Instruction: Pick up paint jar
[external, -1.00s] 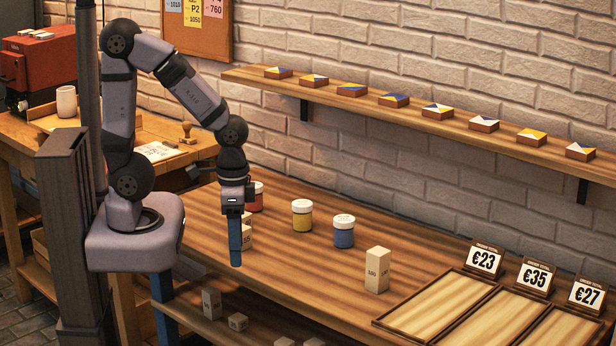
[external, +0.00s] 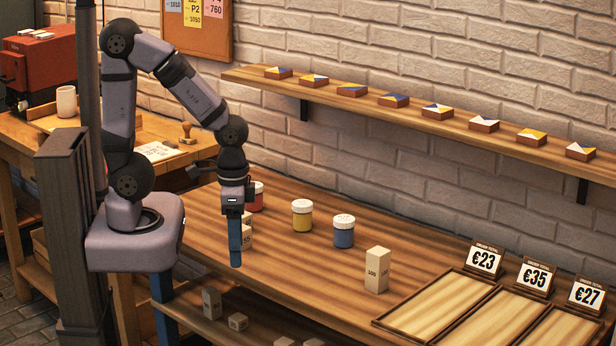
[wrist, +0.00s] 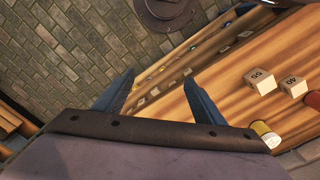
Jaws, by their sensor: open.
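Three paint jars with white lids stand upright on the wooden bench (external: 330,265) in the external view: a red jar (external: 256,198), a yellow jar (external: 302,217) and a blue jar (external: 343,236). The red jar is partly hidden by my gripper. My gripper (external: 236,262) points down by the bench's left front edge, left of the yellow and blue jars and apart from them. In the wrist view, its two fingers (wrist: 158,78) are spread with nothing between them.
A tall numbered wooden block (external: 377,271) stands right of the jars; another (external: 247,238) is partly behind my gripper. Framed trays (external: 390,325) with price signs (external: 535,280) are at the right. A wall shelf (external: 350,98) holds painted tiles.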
==
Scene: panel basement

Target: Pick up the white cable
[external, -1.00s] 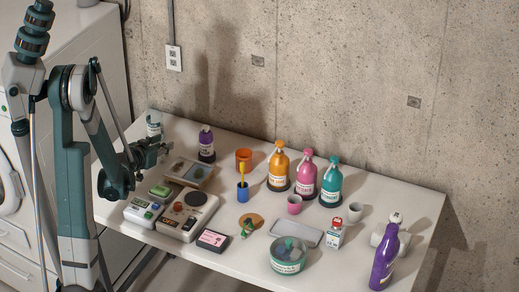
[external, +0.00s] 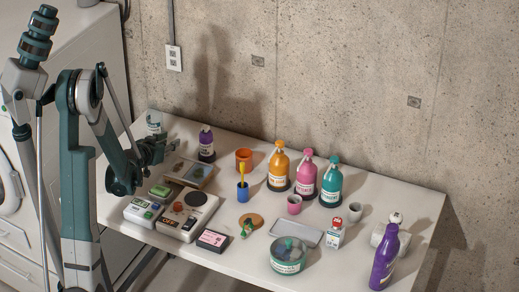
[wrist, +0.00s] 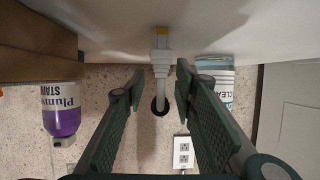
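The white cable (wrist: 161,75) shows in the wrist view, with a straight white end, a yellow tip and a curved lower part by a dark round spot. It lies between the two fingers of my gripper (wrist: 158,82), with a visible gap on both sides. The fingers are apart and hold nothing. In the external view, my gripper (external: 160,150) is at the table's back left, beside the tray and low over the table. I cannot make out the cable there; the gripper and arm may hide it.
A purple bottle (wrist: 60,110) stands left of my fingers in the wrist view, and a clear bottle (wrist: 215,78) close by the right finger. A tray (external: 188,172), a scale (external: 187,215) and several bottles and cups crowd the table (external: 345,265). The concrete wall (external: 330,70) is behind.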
---
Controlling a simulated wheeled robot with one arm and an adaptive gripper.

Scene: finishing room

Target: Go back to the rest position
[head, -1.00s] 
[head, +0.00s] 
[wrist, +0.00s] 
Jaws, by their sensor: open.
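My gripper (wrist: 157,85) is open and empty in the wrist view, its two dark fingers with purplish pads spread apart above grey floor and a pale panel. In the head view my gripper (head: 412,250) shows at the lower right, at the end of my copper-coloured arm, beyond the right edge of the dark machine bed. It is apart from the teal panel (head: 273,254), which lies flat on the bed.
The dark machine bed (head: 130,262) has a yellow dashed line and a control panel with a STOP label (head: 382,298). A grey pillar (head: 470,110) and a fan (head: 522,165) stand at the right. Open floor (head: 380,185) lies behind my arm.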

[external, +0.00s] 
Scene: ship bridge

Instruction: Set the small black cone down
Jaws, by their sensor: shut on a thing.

Directions
Find each line holding the string "Target" and copy it out.

Solution below
Target: Pick up the white cable
Target: Go back to the rest position

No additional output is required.